[START OF Given data]

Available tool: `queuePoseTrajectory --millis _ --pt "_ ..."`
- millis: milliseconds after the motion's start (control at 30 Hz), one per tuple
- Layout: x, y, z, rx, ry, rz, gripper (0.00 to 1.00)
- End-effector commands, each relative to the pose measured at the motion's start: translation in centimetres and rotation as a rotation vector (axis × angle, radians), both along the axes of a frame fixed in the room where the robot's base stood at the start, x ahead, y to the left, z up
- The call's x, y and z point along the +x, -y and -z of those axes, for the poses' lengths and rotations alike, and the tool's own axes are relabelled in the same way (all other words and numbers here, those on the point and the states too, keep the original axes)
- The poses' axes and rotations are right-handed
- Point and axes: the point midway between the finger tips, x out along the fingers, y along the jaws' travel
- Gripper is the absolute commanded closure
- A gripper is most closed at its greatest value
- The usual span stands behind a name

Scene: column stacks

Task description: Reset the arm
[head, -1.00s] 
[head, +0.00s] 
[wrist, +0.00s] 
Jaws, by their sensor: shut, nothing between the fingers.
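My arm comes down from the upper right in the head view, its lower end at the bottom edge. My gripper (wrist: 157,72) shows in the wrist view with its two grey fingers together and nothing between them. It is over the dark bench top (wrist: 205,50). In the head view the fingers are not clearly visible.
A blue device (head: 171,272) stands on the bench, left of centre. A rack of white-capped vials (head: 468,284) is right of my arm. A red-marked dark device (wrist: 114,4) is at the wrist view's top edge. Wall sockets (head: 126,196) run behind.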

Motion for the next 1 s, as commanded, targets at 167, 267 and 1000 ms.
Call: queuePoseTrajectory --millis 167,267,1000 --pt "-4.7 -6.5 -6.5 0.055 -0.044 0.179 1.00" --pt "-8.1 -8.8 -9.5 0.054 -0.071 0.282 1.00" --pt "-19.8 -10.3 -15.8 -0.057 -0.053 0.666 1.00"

[END OF Given data]

→ Task prompt
Gather every line containing the word "tool" and copy it.

→ Reply to the exercise
Available tool: `queuePoseTrajectory --millis _ --pt "_ ..."`
- The call's x, y and z point along the +x, -y and -z of those axes, for the poses' lengths and rotations alike, and the tool's own axes are relabelled in the same way (all other words and numbers here, those on the point and the states too, keep the original axes)

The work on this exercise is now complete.